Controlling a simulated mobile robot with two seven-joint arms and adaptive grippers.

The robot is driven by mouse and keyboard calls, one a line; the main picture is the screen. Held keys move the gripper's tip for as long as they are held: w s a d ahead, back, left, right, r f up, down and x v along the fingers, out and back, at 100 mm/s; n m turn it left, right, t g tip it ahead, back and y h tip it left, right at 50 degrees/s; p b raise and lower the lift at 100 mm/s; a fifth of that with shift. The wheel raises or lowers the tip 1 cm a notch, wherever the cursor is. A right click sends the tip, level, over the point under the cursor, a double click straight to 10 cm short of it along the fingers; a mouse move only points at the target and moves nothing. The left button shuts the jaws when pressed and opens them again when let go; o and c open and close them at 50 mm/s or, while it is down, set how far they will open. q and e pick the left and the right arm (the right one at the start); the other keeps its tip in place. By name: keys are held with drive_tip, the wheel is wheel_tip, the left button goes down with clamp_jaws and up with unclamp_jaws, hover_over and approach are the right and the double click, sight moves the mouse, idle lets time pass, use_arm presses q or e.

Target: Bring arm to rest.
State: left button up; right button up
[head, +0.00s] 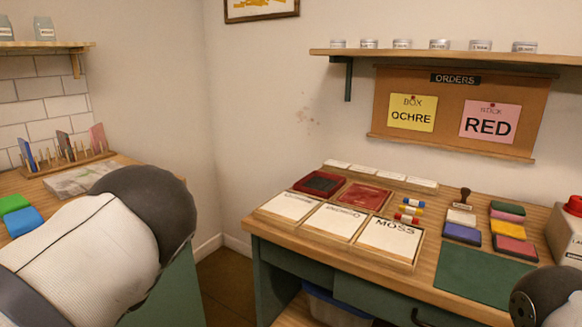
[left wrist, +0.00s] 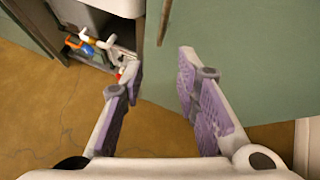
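My left arm (head: 90,245) comes in at the lower left of the head view, a white link with a dark grey rounded joint. Its gripper is out of that view. In the left wrist view my left gripper (left wrist: 160,65) is open, its two fingers with purple pads spread apart and nothing between them. It points toward green cabinet panels above a brown floor. A dark rounded part of my right arm (head: 545,297) shows at the lower right corner of the head view. My right gripper is not in view.
A wooden desk (head: 448,268) at the right holds trays, coloured blocks, a stamp and a green mat (head: 484,275). Another counter with blocks and a rack (head: 65,160) stands left. In the left wrist view, bottles (left wrist: 85,45) sit in an open cabinet.

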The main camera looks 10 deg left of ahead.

•••••

■ PROBLEM REQUIREMENTS
Copy, without the pictures, exactly the lines from the line with "[left wrist, +0.00s]" through the end of the material above, both ends included.

■ RESPONSE
[left wrist, +0.00s] 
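My left arm (head: 90,245) comes in at the lower left of the head view, a white link with a dark grey rounded joint. Its gripper is out of that view. In the left wrist view my left gripper (left wrist: 160,65) is open, its two fingers with purple pads spread apart and nothing between them. It points toward green cabinet panels above a brown floor. A dark rounded part of my right arm (head: 545,297) shows at the lower right corner of the head view. My right gripper is not in view.
A wooden desk (head: 448,268) at the right holds trays, coloured blocks, a stamp and a green mat (head: 484,275). Another counter with blocks and a rack (head: 65,160) stands left. In the left wrist view, bottles (left wrist: 85,45) sit in an open cabinet.

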The main camera looks 10 deg left of ahead.

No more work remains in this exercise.